EXCLUSIVE: Less Bus More Base - Holmes wants to focus on strategy.

Paul Holmes wants to lead the Youth Wing of the Tory Party, Conservative Future (CF)

In a Q&A session with tbg Holmes talks about Ben Howlett and his opponents in the upcoming CF election. Holmes also reveals his council estate roots, how he wants a strong CF campaign team in based in every region & his admiration for Harold MacMillan and Dr Pepper.

Simply, why are you a Conservative?

"For me, I joined the Conservatives because they are the true party of aspiration.

"I was born and my parents still live on a South London council estate. I attended an average comprehensive and studied hard. I became the first in my family to go to university and earn a degree.

"I believe that most people in this country want to be independent, responsible and work hard. This is why I am a Conservative, a believer that the state should only involve itself in matters where absolutely necessary and lets people get on with themselves most of the other times.

But the state should be there, as a barrier to harm and hardship, and the Conservatives have always believed in supporting those in need.

"This will be the message that runs through Conservative Future if I am elected."

What's you favourite fizzy pop beverage?

"Dr Pepper - served from the fridge."

Why do you want to be Conservative Future National Chairman?

"I joined the Conservatives aged 16, in 2004. I was working for Jacqui Lait, then MP for Beckenham, and set up Lewisham West & Penge CF.

"Now, Lewisham is not a traditional Tory area. However, from getting out there and speaking to voters – young and old, it was clear that most people shared our values.

"Since then I have wanted to help continue to break down the barriers that stop people voting Conservative.

"In Southampton, I chaired the university’s association before running as a city councillor. Several months later, I was promoted to cabinet member for children’s services and learning.

"The party’s youngest ever holder of a major local authority portfolio was quite a daunting task at first, but I persevered and the results followed.

"In order for the Conservatives to win, we need to be ready and able to fight across the whole of the United Kingdom.

"Conservative Future has an integral part to play in breaking down those barriers and so making sure that our infrastructure allow it to compete in that fight, is a job I’d relish.

"My knowledge of and experience in the Conservative Party will ensure the organisation successfully builds on its achievements while addressing the issues voiced by our members."

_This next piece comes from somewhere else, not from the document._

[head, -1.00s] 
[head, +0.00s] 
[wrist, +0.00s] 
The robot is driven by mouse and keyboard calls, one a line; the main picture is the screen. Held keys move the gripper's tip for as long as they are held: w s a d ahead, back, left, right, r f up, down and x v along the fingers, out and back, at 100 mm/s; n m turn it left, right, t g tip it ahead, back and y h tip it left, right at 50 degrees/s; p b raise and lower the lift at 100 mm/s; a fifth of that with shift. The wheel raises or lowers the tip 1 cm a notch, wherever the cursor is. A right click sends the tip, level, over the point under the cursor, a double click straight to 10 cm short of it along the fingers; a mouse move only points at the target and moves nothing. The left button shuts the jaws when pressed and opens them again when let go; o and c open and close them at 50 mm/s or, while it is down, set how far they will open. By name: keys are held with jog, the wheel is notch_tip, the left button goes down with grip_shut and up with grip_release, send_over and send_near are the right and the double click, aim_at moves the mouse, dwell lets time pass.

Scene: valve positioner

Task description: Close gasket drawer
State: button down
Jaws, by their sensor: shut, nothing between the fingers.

What do you think of your now seeming likely opponents Matt Robinson and Oliver Cooper?

"They have both served our party in different ways and I for one will not criticise the help that they have given to the party. But let’s not forget that neither has officially declared; only James Deighton has.

"I do not want the CF National Chairman campaign to be bogged down by perceived personal attacks.

"Individually, Charlotte and I decided to run over summer. But it was apparent at this year’s Conservative Party Conference that we could work better together.

"We took the decision to announce our intentions and kick-start the campaign in November rather than hold-off and work under cover so to speak. I said then and I’ll repeat it now: this will be a clean campaign, a campaign that focuses on the issues and the policies.

"Since then Charlotte and I have shown what can be achieved, in a short space of time, with the campaign gaining momentum day-by-day. We will not engage in personal politics and I hope that my fellow candidates also play by those rules. Only time will tell if they agree and stick to that."

Who is your greatest political inspiration and why?

"Two of my greatest political inspirations are linked: Harold MacMillan and Margaret Thatcher.

"MacMillan started the culture of spreading genuine aspiration to the many, in the 1950’s and 60’s, through his housing programme.

"Making this the beginning of a long journey, if people look after themselves and are responsible they can achieve prosperity and independence.

"Add to that perhaps one of the greatest political moves in this country’s history: Thatcher’s right-to-buy schemes.

"This single policy changed the demographics and ability of the Conservatives to attract people who had never voted for us before.

"I am delighted that the current government is developing this policy. We are showing that we are on the side of all hard working people."

Where do you see Conservative Future being as an organisation come the 2015 General Election and do you think David Cameron can achieve a Conservative majority?

"I do think that David Cameron can win us a majority.

"He must speak with clarity to our natural supporters while speaking sense to the forgotten majority in our country. We must win over ethnic voters but also working class voters, who we lost the support of from 1997 onwards.

"We need to better communicate how we are standing up for the average voter while reminding the country of the mess that Labour left us in.

"Conservative Future must be ready as both a nationwide campaigning tool as well as a policy-building organisation. Our manifesto addresses both."

Do you think Ben Howlett has been a good thing for CF?

"Ben successfully won two consecutive terms as National Chairman.

"During his time he has increased the number of supporters, mobilised the campaigning base and professionalized the organisation.

"If elected though, I want to make sure that instead of having to bus people everywhere from London, we have local strong campaign teams in every location in the UK.

"I wish him well in the future and I’m certain that CF members will be out campaigning for him one day soon.

"However I believe there needs to be change. We must become more focused, more strategic. That means working even harder. There’s still much more to do."

Do you believe in God?

"Well my family are Christians and while I believe in something - I’m still working that one out!"